─── SOURCE EXCERPT ───
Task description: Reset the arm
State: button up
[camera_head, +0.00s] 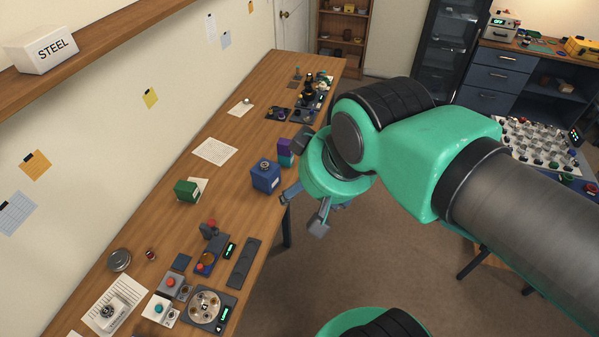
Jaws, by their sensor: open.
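My arm reaches in from the right in the head view and bends down at the wrist. My gripper (304,210) hangs at the right edge of the long wooden table (240,137), with its dark fingers spread open and nothing seen between them. A blue box (266,177) stands on the table just left of the fingers. A purple and teal block (285,152) stands behind it, close to the wrist. I cannot tell how far apart the gripper and the blue box are in depth.
A green box (186,190) and paper sheets lie mid-table. Devices with buttons and a round dial plate (206,310) crowd the near end. Dark parts (310,95) stand at the far end. Carpeted floor (400,255) is open between.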

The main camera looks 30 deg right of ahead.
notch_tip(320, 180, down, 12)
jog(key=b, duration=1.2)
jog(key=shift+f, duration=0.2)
───
### TASK INSTRUCTIONS
Beginning with the line that holds "State: button up", extract every line to the end of the material, exactly as it stands, and drop the pictures.

### CORRECT ANSWER
State: button up
[camera_head, +0.00s] 
Jaws, by their sensor: open.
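My arm reaches in from the right in the head view and bends down at the wrist. My gripper (304,210) hangs at the right edge of the long wooden table (240,137), with its dark fingers spread open and nothing seen between them. A blue box (266,177) stands on the table just left of the fingers. A purple and teal block (285,152) stands behind it, close to the wrist. I cannot tell how far apart the gripper and the blue box are in depth.
A green box (186,190) and paper sheets lie mid-table. Devices with buttons and a round dial plate (206,310) crowd the near end. Dark parts (310,95) stand at the far end. Carpeted floor (400,255) is open between.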

The main camera looks 30 deg right of ahead.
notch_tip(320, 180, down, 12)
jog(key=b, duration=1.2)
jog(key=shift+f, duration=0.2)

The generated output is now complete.